Set clear expectations
Regardless of whether they are working in a team-based culture, or are assigned largely independent tasks, interns need to have complete clarity about the projects they will be taking on, what their objectives are, how you, their supervisor, works best, and what success looks like. So establish the goals of the internship and your expectations right from day one. Cover not only project tasks, deliverables, and deadlines, but also introduce relevant stakeholders and tools, and be clear on how and to whom they should communicate in case they have questions or concerns.
Integrate interns into communication channels
The importance of frequent communication with teams and managers can never be overstated, especially since in-person meetings aren’t possible right now.
Signing in to the world of Slack and email is overwhelming to anyone new to a workplace, and in the age of remote work, it’s even more critical to make new folks feel plugged in and welcome. There is no one-size-fits-all communications formula, so think about what works best for your organization, then take the time to explain the purpose of each medium (email, Slack, text message, phone call) and your best practices for communicating over each one.
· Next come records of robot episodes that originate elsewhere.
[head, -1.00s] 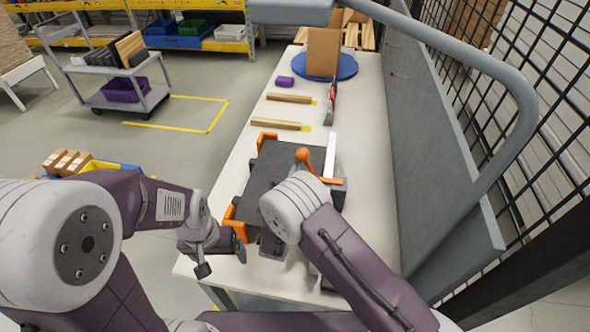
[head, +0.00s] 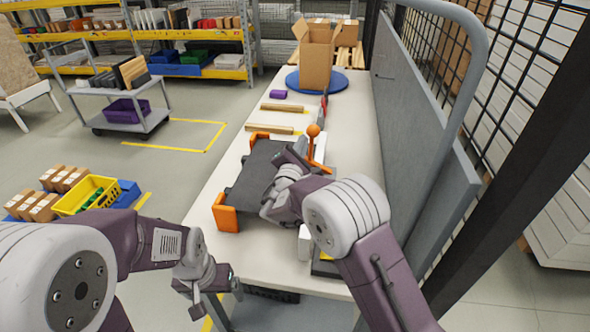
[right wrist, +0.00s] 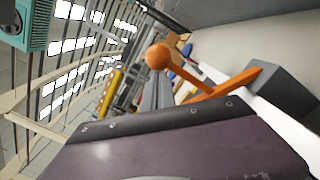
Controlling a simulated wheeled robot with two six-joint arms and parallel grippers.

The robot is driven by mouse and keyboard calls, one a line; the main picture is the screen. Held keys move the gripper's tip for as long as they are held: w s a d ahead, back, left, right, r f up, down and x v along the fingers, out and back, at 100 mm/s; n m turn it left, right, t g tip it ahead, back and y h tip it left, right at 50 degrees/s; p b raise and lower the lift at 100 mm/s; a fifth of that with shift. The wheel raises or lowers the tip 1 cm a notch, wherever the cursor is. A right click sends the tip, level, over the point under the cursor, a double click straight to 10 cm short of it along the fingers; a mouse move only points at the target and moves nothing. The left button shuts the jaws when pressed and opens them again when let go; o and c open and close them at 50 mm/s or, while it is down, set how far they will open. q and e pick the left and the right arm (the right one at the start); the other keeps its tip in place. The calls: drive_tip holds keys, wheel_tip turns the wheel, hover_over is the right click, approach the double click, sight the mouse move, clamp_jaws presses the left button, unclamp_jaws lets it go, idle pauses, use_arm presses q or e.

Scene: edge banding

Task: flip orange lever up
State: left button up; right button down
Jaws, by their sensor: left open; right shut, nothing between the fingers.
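The orange lever (head: 312,146) is on the far right side of the dark fixture (head: 254,185) on the white table. In the head view its ball end points upward. My left gripper (head: 207,290) is open and empty by the table's front left edge, away from the lever.
A cardboard box (head: 316,60) stands on a blue disc (head: 333,83). A grey panel (head: 425,120) borders the right side. A yellow bin (head: 90,197) is at left.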

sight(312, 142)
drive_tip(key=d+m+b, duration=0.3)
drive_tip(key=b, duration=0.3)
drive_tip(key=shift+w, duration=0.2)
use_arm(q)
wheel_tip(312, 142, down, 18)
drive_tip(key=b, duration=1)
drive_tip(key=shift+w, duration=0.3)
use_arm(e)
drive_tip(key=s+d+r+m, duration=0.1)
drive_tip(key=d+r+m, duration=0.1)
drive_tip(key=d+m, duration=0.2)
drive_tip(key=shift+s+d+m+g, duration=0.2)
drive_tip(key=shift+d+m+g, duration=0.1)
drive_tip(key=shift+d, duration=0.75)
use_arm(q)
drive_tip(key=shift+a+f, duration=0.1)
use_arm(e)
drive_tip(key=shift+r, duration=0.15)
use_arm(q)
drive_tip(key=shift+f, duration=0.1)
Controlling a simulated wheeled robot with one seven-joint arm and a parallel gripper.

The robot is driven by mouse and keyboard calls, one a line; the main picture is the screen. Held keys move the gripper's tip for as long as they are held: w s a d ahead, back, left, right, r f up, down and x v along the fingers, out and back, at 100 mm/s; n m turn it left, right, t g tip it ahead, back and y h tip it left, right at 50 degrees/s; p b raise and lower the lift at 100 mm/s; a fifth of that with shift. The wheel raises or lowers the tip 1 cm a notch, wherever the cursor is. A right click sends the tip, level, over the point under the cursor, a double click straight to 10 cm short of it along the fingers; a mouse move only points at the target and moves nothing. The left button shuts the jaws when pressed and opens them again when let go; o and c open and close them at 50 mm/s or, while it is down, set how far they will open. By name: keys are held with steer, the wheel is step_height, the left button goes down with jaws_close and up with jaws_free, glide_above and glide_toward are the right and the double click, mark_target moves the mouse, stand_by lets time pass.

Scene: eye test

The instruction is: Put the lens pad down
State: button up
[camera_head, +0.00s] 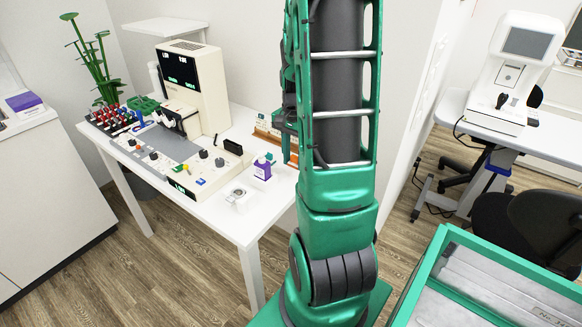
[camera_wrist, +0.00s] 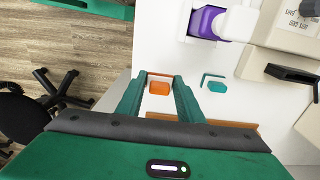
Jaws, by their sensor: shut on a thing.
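My gripper (camera_wrist: 159,82) reaches over the white table (camera_wrist: 150,30) in the wrist view, its two green fingers close together. A small orange piece (camera_wrist: 159,88), which I take to be the lens pad, shows between the fingertips. The fingers hide its sides, and how high it is above the surface is unclear. Brown wooden edges (camera_wrist: 225,123) show in front of and beside the fingers.
A cream instrument (camera_head: 196,85) and a control panel fill the table's left. Bare table top (camera_head: 215,205) shows at the front. A black chair (camera_wrist: 22,110) stands on the floor.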

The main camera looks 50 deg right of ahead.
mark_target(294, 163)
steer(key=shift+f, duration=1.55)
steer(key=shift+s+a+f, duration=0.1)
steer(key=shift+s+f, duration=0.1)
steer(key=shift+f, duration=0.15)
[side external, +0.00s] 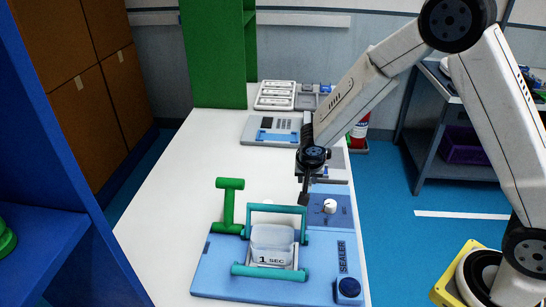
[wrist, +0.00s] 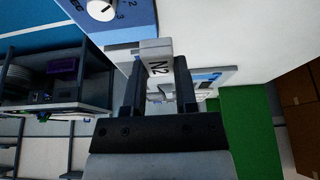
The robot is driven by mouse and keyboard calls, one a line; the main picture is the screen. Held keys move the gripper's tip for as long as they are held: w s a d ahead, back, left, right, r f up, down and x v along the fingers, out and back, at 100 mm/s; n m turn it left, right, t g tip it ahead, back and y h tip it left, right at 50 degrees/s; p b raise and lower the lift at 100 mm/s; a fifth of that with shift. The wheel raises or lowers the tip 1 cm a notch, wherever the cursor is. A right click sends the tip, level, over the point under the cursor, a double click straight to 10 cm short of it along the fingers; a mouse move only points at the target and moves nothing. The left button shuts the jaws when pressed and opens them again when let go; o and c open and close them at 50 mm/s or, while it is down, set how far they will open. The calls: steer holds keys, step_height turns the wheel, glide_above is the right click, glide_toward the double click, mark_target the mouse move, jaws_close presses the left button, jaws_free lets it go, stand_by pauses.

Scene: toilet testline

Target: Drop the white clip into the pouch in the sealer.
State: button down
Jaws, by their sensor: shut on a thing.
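My gripper (wrist: 158,90) is shut on the white clip (wrist: 157,62), which is marked "N2" and sits between the two dark fingers in the wrist view. In the side view my gripper (side external: 304,198) points down over the back right part of the blue sealer (side external: 215,272), beside its white dial (side external: 330,206). The clip cannot be made out there. The pale, see-through pouch (side external: 272,238) stands in the sealer's teal frame, behind a "1 SEC" label, to the left of and nearer the camera than my gripper. The dial (wrist: 100,8) also shows in the wrist view.
A green handle (side external: 229,205) rises at the sealer's left. Behind it on the white table (side external: 165,215) are a grey device (side external: 270,130) and a tray with white pieces (side external: 275,95). A tall green panel (side external: 215,55) stands at the back. The table's left side is clear.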

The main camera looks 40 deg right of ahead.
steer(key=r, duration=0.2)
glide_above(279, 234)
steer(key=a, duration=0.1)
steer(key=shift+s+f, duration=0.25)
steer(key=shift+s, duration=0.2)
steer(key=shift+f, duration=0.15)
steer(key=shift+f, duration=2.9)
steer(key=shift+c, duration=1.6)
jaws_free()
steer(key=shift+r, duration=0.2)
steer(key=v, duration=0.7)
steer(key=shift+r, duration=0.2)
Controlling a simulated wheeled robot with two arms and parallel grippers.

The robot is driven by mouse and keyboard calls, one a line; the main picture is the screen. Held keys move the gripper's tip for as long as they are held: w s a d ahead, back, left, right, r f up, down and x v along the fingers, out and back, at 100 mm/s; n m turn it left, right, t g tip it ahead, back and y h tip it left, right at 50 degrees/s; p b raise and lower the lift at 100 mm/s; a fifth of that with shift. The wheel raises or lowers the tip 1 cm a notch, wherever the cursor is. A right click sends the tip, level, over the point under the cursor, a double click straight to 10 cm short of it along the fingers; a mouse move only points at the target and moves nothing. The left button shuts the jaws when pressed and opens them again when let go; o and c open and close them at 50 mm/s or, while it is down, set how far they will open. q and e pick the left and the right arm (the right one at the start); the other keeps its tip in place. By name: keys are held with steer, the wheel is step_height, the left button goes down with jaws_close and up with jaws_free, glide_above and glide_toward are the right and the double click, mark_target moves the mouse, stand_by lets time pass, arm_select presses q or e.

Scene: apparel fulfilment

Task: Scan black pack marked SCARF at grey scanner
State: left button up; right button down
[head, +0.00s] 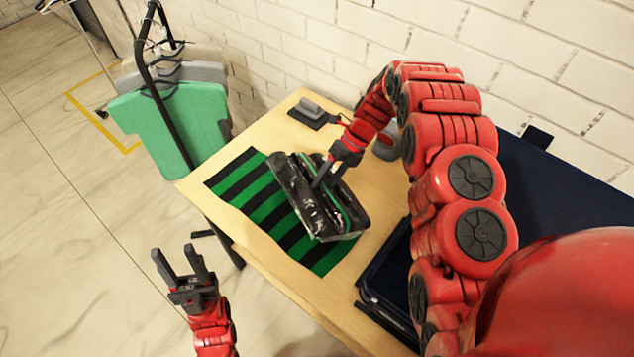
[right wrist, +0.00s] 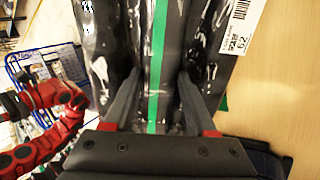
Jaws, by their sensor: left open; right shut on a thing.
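My right gripper (head: 326,178) is shut on a glossy black pack (head: 298,199) with a green stripe. The pack is tilted over the striped cloth on the table; I cannot tell whether it touches it. In the right wrist view the fingers straddle the pack (right wrist: 100,45), and a white barcode label (right wrist: 236,25) shows at its upper right. I cannot make out the word SCARF. A grey device on a black base (head: 314,109) sits at the table's back corner, apart from the pack; it may be the scanner. My left gripper (head: 180,262) is open and empty, left of the table.
A green and black striped cloth (head: 241,187) lies on the wooden table (head: 290,128). Another grey object (head: 388,147) is partly hidden behind my right arm. A dark blue bin (head: 560,185) is at the right. A rack with a green shirt (head: 170,125) stands behind left.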

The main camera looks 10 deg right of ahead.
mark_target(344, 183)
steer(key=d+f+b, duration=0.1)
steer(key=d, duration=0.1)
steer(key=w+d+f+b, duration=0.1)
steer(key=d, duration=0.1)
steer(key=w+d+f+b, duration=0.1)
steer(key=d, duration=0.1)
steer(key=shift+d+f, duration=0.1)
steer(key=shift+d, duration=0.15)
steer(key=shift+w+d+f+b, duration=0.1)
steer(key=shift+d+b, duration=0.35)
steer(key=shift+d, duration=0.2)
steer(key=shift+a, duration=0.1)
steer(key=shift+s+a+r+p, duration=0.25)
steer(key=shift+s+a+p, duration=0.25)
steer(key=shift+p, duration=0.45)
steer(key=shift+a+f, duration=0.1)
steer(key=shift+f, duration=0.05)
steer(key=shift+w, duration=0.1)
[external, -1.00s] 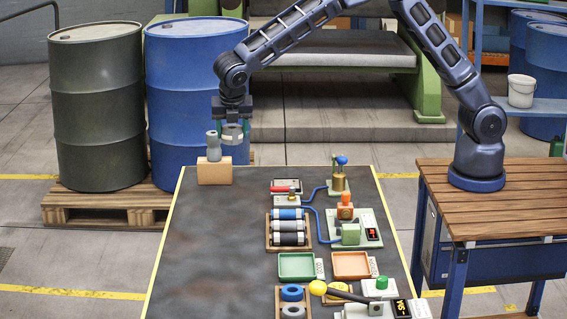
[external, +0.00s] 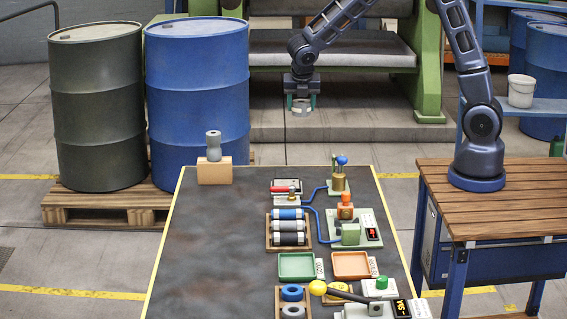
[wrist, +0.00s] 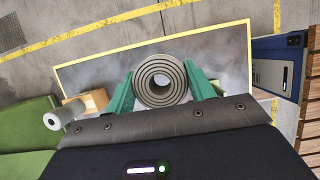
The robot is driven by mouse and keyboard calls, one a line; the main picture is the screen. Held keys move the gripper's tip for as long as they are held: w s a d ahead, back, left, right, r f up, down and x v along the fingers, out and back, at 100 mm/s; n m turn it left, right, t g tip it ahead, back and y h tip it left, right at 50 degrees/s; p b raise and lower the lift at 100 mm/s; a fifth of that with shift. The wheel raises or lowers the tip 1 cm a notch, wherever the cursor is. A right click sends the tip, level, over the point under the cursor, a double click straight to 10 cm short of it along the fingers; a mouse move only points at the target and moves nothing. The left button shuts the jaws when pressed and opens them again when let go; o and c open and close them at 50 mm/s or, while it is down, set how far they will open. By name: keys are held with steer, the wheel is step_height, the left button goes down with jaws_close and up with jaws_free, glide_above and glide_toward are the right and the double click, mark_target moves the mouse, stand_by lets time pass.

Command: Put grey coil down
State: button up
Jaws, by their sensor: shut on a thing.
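My gripper (external: 300,101) is shut on the grey coil (external: 301,109), held in the air above and beyond the far edge of the dark table mat. In the wrist view the grey coil (wrist: 160,81) shows as concentric rings between my gripper's green fingers (wrist: 160,88). In the external view a grey coil (external: 293,310) also lies in the brown tray (external: 279,300) at the front, below a blue coil (external: 292,292). A green tray (external: 296,267) and an orange tray (external: 350,265) lie empty on the table, each with a label.
A grey spool-like piece (external: 213,146) stands on a tan block (external: 215,172) at the table's far left corner. A yellow-knobbed lever (external: 318,288) is at the front. Several devices fill the right side. The table's left half (external: 215,250) is clear.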

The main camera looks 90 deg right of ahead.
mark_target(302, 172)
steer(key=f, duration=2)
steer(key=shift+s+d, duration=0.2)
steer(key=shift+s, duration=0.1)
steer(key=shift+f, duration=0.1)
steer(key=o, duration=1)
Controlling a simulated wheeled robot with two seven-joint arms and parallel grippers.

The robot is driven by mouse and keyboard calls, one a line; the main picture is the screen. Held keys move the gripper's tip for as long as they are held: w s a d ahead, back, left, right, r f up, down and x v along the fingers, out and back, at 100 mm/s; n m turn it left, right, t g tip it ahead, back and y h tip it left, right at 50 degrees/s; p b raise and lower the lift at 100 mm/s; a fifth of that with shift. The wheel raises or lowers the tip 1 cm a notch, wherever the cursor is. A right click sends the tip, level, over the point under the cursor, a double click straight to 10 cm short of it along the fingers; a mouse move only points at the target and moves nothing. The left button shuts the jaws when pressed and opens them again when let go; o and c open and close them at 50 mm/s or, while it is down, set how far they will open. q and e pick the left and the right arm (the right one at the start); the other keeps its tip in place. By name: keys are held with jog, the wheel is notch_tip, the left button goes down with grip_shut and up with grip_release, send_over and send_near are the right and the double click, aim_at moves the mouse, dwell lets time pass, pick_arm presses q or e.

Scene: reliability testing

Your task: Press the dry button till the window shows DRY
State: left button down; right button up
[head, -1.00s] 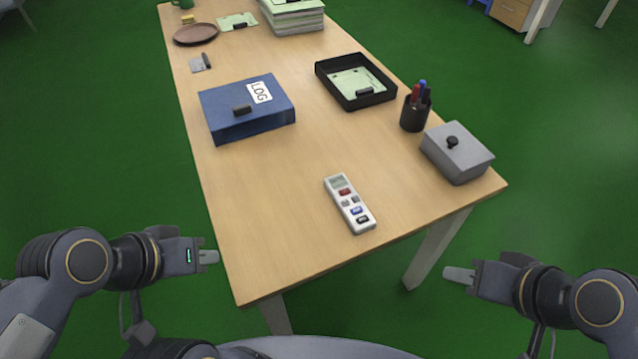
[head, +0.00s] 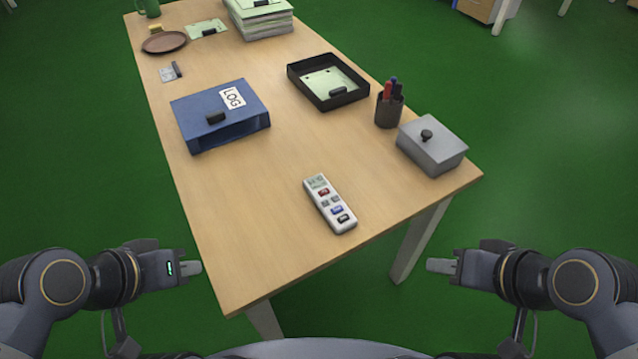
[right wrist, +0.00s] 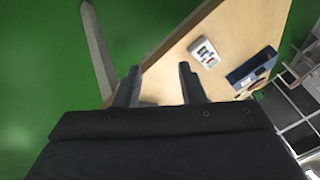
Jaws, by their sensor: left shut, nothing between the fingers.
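A white handheld remote (head: 329,204) lies on the table near its front edge. It has a small grey window (head: 317,182) at its far end, whose characters are too small to read. Below that are a red button (head: 324,191), two small grey buttons, a blue button (head: 337,210) and a black button (head: 344,218); their labels are not legible. It also shows in the right wrist view (right wrist: 204,52). My left gripper (head: 195,267) is shut and empty, off the table's left edge. My right gripper (head: 437,265) is open and empty, off the front right; its spread fingers show in the right wrist view (right wrist: 160,82).
A blue LOG binder (head: 222,117) lies left of centre. A black tray (head: 330,101), a pen cup (head: 389,108) and a lidded grey box (head: 432,146) stand along the right. A plate and papers lie farther back. The table (head: 250,215) is bare around the remote.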

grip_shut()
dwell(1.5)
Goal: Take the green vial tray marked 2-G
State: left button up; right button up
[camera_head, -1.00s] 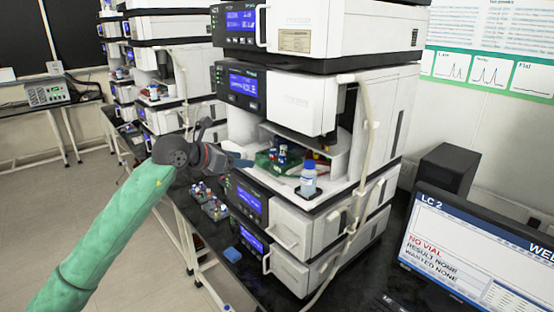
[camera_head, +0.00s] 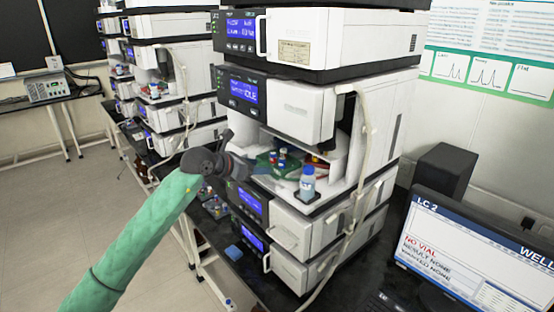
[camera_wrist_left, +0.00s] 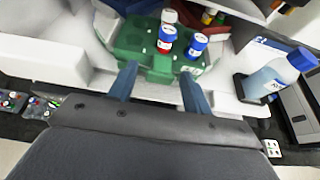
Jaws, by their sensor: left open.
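The green vial tray (camera_head: 268,163) sits inside the open bay of the middle module in the near instrument stack. It holds a few vials with blue and white caps, and it also shows in the left wrist view (camera_wrist_left: 132,42). I cannot read a 2-G mark on it. My left gripper (camera_head: 250,172) is at the front of the bay. My right gripper is not in view.
A blue-capped bottle (camera_head: 307,183) stands right of the tray on the bay's front ledge, also in the left wrist view (camera_wrist_left: 272,78). A pale tube (camera_head: 368,140) hangs down the stack's front. More vial racks (camera_head: 215,205) lie on the bench. A monitor (camera_head: 475,255) stands at right.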

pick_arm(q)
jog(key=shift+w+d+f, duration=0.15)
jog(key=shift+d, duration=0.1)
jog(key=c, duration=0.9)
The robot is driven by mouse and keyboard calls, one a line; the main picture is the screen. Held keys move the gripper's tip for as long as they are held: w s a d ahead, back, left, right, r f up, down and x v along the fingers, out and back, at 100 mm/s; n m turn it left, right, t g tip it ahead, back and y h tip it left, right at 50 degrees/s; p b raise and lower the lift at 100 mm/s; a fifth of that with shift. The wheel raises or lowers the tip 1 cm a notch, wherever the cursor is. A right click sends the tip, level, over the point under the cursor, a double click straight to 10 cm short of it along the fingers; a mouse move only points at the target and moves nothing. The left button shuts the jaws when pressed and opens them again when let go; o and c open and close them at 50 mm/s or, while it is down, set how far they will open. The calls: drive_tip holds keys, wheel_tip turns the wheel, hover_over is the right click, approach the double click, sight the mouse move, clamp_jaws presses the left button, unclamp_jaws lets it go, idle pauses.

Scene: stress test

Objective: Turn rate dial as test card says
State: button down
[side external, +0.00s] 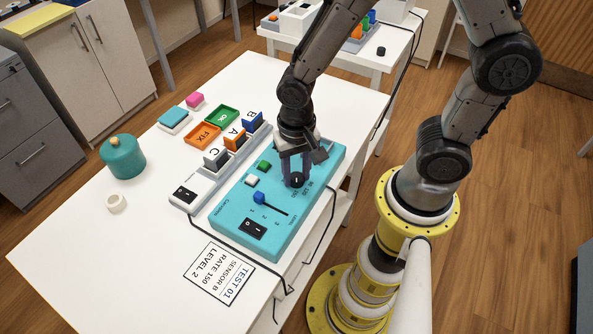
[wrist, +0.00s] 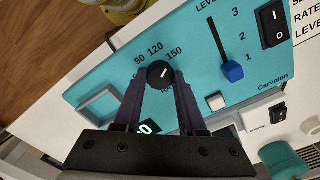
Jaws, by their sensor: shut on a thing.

Remember that remote interns are losing access to the more informal interactions that office culture provides, such as watercooler chats and lunch-break banter. Make sure to include them in random, informal exchanges such as Friday happy hour Zoom calls through which they can start getting to know other colleagues and develop rapport outside their immediate teams.
Finally, make sure to give them periodic public praise for a job well done. This way, you’ll show them that they are truly part of the team and that their work isn’t being taken for granted.
Offer regular mentorship and feedback
Once interns have their feet on the ground and projects are underway, managers and teammates alike should provide interns with quick and open feedback on their work. Our tools are more collaborative than ever, so leave comments, provide examples, share more background, and encourage iteration. This will help interns stay motivated, achieve their goals, and feel that they are not operating in a vacuum. Keep the conversation going until you see quality results. But keep in mind that interns are there to learn, so don’t reprimand them for making mistakes.
Keeping feedback constructive and motivational is the best way to approach someone who is excited to learn and jump into the working world. Be sure to set up regular one-on-one check-ins, outside of project feedback sessions. These give interns the opportunity to ask questions and managers the opportunity to give feedback in more informal ways, such as on behavioral issues or just giving career advice.
However, being a manager doesn’t mean you also have to be your intern’s mentor. In fact, it may be better for interns to have mentors who are not their direct managers. Encouraging multiple mentors like an onboarding buddy, a safe-space mentor, and perhaps another worker they admire will give interns invaluable opportunities to connect with people beyond their supervisors to build strong networks that they can call on in the future.
Connect as people above all else
Internships aren’t just about work. Interns want to connect, have fun, and build their networks. And given that remote work will be new to many of them, keep in mind the small things you can implement to encourage relationship-building and community online.
For instance, in the first-day meeting, ensure you turn on your video to show them that they’ll be interacting with real people, despite the remote setup. Or, in any given meeting, try to keep the first couple of minutes conversational with getting-to-know-you questions, checking in on their well-being before segueing into work chatter.
Most importantly, acknowledge the uniqueness and vulnerability of interning remotely, and overemphasize that you’re available as a resource for them. All of these will cement a solid support system between managers and interns, creating a comfort level that sets your interns up for success.
Interns bring unmatched energy and fresh enthusiasm to the work environment. They are determined to excel and learn new things, while managers want them to have a productive experience. Working toward a clear objective, communicating inclusively, and keeping open lines of communication will all help remote interns have a top-notch experience.
Above all else, recognize that working life has been changed forever, so help your interns get through these strange times by forging a real connection with them.
Gautam Tambay is the cofounder and CEO of Springboard.